## Task prompt
Scan the listing below for the word "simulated" and state how many lines hold it. Write nothing but the number.

>>>>

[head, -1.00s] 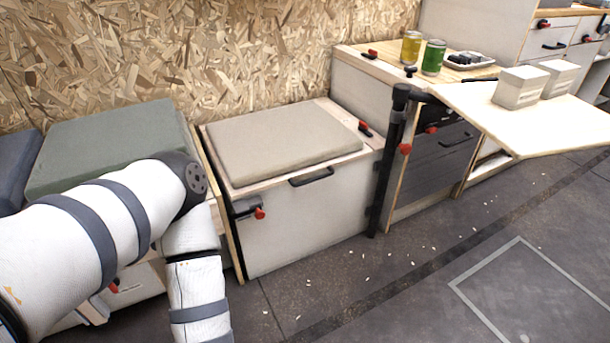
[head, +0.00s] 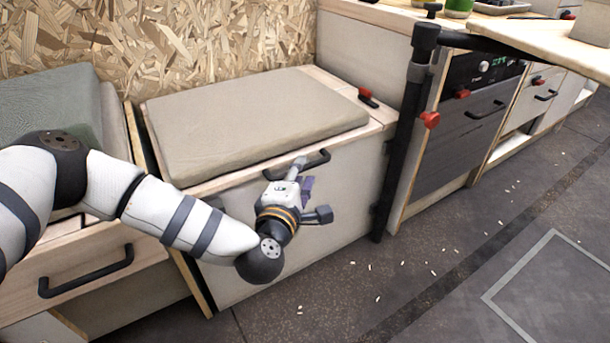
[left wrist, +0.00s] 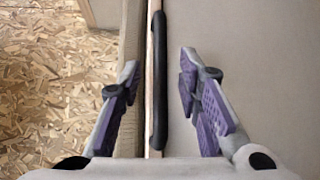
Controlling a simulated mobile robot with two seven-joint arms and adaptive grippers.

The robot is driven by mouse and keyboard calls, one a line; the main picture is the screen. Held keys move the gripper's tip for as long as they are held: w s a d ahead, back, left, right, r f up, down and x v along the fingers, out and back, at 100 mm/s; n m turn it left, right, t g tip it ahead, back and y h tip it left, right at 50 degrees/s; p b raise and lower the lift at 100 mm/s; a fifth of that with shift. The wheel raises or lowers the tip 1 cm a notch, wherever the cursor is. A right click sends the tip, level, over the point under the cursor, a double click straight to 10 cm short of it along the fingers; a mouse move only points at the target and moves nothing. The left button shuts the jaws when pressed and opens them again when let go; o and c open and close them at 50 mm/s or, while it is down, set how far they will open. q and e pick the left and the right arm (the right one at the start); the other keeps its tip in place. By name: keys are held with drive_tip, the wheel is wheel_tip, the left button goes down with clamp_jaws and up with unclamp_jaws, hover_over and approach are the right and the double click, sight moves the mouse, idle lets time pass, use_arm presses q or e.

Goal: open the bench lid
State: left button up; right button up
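The bench lid (head: 372,130) is a wooden board with a beige cushion (head: 255,115) on it, lying flat and closed on the white bench box (head: 352,195). A black bar handle (head: 318,160) is at its front edge; it also shows in the left wrist view (left wrist: 159,85). My left gripper (head: 303,176) is at the front of the bench by the handle. In the left wrist view its purple-padded fingers (left wrist: 158,76) are spread, one on each side of the handle, with gaps visible. My right gripper is not in view.
A red clip (head: 367,97) sits on the right of the bench top. A black post (head: 407,130) with a red knob stands just right of the bench. A drawer with a black handle (head: 86,272) is at left. The floor (head: 420,270) in front is clear except for small white bits.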

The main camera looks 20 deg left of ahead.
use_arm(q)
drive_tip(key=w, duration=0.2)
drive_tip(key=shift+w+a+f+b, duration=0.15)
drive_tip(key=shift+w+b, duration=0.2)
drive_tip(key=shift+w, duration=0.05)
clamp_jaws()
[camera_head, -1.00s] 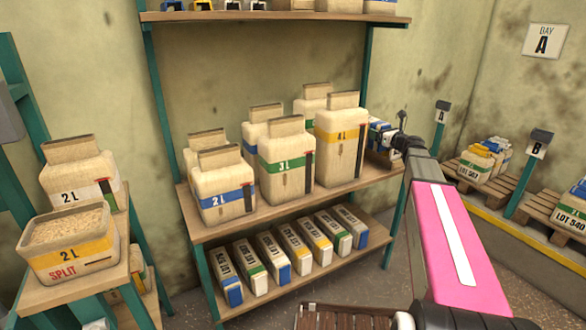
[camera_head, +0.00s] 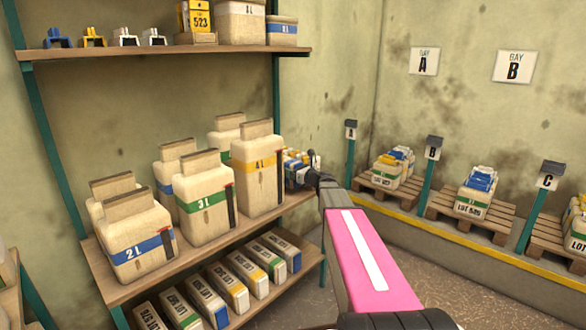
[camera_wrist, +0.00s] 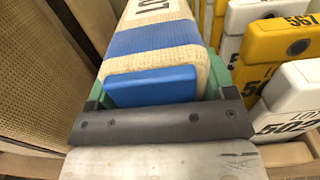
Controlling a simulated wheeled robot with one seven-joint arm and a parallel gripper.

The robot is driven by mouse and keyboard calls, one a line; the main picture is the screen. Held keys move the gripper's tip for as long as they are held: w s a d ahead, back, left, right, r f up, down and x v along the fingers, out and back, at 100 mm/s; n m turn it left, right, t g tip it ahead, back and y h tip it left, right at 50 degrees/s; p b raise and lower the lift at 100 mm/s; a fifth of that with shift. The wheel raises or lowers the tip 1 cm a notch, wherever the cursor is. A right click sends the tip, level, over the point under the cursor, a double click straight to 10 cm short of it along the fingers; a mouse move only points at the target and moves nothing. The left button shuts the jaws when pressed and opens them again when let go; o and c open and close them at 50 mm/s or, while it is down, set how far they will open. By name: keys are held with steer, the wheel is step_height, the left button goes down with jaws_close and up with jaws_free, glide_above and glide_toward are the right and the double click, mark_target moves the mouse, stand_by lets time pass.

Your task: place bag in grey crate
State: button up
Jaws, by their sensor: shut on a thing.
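In the wrist view my gripper (camera_wrist: 158,95) is shut on a bag (camera_wrist: 152,42). The bag is woven and cream, with a blue band, a blue end block and a partly cut-off LOT label. Green jaw parts show on both sides of it. In the head view my gripper (camera_head: 304,172) is small and partly hidden at the far end of my arm, by the right end of the middle shelf. The bag cannot be told apart there. I cannot make out a grey crate in either view.
Large cream containers (camera_head: 203,205) fill the middle shelf (camera_head: 215,250); several lot packs (camera_head: 230,287) lie below. Yellow and white packs (camera_wrist: 290,40) stand close right of the bag. Pallets (camera_head: 475,215) with stacked bags stand at right by posts A, B and C. Floor between is clear.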

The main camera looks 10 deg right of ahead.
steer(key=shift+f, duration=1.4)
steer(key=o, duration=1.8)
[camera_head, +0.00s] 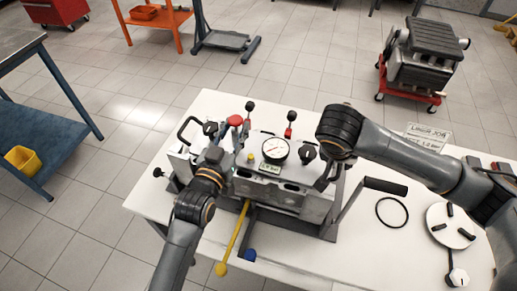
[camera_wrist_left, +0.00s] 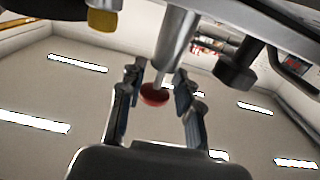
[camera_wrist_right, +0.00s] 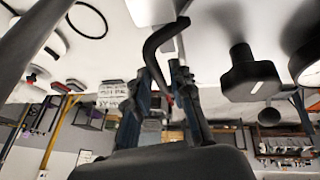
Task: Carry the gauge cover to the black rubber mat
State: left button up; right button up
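The gauge cover appears to be the light metal top with a round white dial gauge (camera_head: 275,151) and a bent black handle (camera_head: 190,132) at its left end. It sits on the grey metal unit on the white table. My left gripper (camera_head: 217,152) is at the unit's left part. In the left wrist view its fingers (camera_wrist_left: 157,100) stand apart, with a red knob on a metal rod between or beyond them. My right gripper (camera_head: 325,180) is at the unit's right end. In the right wrist view a bent black handle (camera_wrist_right: 160,45) reaches between its fingers (camera_wrist_right: 168,85); contact is unclear. I cannot make out a black rubber mat.
Levers with red (camera_head: 234,121) and black knobs rise from the unit. A black ring (camera_head: 391,212), a white disc (camera_head: 450,226) with black pegs and a sign (camera_head: 428,138) are at the table's right. A yellow-handled rod (camera_head: 238,240) is in front. A wheeled engine stand (camera_head: 405,92) is behind.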

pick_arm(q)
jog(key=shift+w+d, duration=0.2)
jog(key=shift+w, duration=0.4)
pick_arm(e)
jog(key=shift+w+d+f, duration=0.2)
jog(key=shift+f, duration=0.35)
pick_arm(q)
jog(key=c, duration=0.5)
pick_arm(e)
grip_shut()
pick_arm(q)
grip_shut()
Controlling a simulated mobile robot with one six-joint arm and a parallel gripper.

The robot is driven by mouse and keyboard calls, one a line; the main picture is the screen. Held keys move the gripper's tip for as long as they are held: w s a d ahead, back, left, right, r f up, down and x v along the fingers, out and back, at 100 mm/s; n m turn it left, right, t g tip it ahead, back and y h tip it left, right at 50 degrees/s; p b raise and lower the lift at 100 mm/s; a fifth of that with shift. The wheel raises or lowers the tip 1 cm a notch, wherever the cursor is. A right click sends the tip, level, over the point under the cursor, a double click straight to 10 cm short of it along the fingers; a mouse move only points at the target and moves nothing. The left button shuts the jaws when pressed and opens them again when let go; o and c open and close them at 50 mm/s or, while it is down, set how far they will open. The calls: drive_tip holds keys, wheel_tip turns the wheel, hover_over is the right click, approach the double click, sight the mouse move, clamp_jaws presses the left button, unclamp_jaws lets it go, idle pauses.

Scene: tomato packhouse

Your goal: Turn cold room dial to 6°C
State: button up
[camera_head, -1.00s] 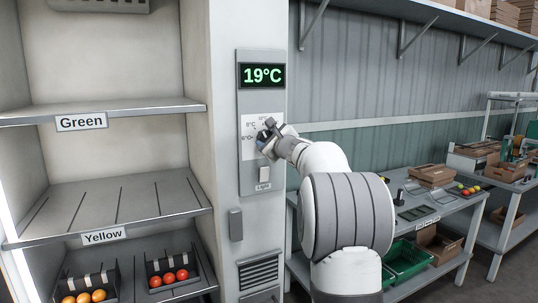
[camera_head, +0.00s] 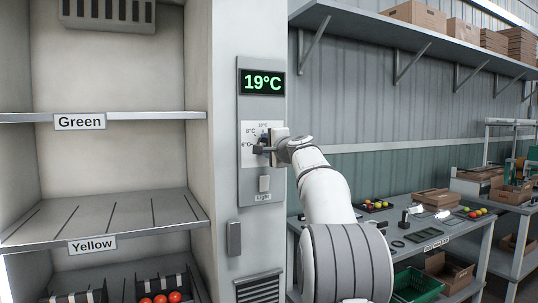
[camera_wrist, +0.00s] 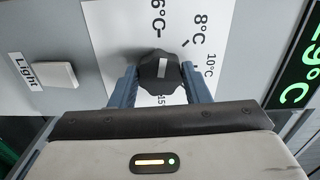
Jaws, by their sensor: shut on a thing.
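The cold room dial is a black knob (camera_wrist: 160,72) on a white scale plate (camera_head: 249,131). In the wrist view my gripper (camera_wrist: 160,88) has one blue-grey finger on each side of the knob and is shut on it. The knob's white mark lies upright in that picture; I cannot tell which end points. Labels for 6°C, 8°C and 10°C show around it, with a partly hidden 15 below. In the head view my gripper (camera_head: 264,146) is at the plate and partly covers the dial. The green display (camera_head: 262,82) above reads 19°C.
A light switch (camera_head: 264,184) sits just below the dial. A handle (camera_head: 234,238) and a vent are lower on the panel. Open shelves (camera_head: 110,222) marked Green and Yellow stand left. A workbench (camera_head: 455,233) with boxes and tomatoes stands right.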

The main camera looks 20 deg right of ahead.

<<<<

## Task result
3